Water is water is water. It doesn't become old and not-water, no longer wet, hydrating, or useful, suddenly incapable of being absorbed and utilized by your body, slipping untouched through your system like a silver snake.
I'll see about finding a pool supply place around here for test strips (might not be easy). Or, I know a guy with a pool, maybe I can get some strips from him.
It hadn't occurred to me to use bleach for general purpose cleaning. I'm still wondering whether it goes stale. Yeah I can obviously buy more if needed.
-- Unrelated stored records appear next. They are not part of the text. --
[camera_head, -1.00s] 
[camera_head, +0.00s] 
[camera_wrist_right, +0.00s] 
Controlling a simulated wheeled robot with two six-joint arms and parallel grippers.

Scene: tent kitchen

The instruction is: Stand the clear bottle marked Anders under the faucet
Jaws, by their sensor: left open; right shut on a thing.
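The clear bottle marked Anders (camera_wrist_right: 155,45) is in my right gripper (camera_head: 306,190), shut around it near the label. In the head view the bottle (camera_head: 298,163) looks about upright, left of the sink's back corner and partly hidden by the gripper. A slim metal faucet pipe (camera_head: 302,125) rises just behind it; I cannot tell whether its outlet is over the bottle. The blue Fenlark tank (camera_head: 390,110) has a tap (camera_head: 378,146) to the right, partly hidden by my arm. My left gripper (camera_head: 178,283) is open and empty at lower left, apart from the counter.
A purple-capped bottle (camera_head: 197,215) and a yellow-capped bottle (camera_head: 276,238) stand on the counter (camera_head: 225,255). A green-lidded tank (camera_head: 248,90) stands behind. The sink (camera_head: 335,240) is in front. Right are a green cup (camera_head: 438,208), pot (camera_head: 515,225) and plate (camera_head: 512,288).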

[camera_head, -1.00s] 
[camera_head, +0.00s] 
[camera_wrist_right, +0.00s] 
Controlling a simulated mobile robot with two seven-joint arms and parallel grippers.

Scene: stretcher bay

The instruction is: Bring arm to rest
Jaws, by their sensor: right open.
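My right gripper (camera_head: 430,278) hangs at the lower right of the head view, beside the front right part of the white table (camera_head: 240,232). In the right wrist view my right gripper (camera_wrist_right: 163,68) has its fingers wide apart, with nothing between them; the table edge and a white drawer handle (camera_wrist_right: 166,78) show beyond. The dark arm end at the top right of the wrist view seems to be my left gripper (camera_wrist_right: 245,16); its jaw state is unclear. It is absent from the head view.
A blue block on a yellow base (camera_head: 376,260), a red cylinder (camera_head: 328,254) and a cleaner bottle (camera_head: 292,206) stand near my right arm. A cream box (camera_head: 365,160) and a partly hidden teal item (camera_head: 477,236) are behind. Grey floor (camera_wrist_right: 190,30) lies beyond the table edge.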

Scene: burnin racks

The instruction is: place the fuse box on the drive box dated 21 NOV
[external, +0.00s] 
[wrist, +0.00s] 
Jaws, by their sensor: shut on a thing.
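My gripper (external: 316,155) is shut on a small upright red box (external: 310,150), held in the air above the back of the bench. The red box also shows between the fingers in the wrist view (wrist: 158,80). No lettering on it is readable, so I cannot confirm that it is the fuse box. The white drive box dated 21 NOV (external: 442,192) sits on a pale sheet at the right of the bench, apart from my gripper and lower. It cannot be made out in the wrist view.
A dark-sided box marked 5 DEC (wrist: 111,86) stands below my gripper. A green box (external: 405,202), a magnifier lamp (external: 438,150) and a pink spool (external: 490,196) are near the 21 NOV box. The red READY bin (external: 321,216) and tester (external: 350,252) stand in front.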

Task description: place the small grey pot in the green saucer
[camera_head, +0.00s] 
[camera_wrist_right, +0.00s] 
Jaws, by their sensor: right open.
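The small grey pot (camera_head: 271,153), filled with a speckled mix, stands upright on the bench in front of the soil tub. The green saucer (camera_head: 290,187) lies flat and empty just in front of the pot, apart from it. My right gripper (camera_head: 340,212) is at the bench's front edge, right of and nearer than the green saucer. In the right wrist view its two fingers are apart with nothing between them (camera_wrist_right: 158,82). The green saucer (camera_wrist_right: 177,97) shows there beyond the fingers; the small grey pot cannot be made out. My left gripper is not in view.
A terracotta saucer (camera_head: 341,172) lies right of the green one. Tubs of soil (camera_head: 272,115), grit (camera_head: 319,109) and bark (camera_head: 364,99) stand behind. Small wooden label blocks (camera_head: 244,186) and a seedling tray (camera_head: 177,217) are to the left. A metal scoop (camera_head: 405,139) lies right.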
I just missed out on a good Walgreen's sale, 1/2 liter bottles in 15-packs, three packs (45 bottles) for $8. The 12- and 15-packs are a really nice size, more manageable than 24-packs but fewer packages scattered around than 6-packs. Oh well, no big deal.
Registered: 09/19/05
Posts: 639
Loc: San Francisco Bay Area
I recently bought the 2.5 gallon plastic boxes of water with a spout sold by many supermarkets. I bought the cheapest water I could find. The _jugs_ failed in a week or two. They weren't stiff enough, and they wrinkled and cracked at the wrinkle. Two jugs out of five broke and leaked in a month.
If you're storing water, check it occasionally for leaks. We've had the spouts leak before, so we store with the spouts up instead of in the down position you'd use them in. But this was the first time we had the actual container spring a leak.
Do you mean the big water jugs, installed bottom up on offices' "fountains" (with "room temp" and "cool" faucets/taps) ??
I checked at work today : - the limit date is stamped "sept 2006", that's a good year from now - the recommandation, once open, is to use it within 15 days.
Those dispenser jugs are intended to be reusable and they're very tough. I think Philip is describing the flimsy 2.5 gallon rectangular containers that you can get at grocery stores. Just the same, I don't see how they could fail that easily, unless Philip was stacking them.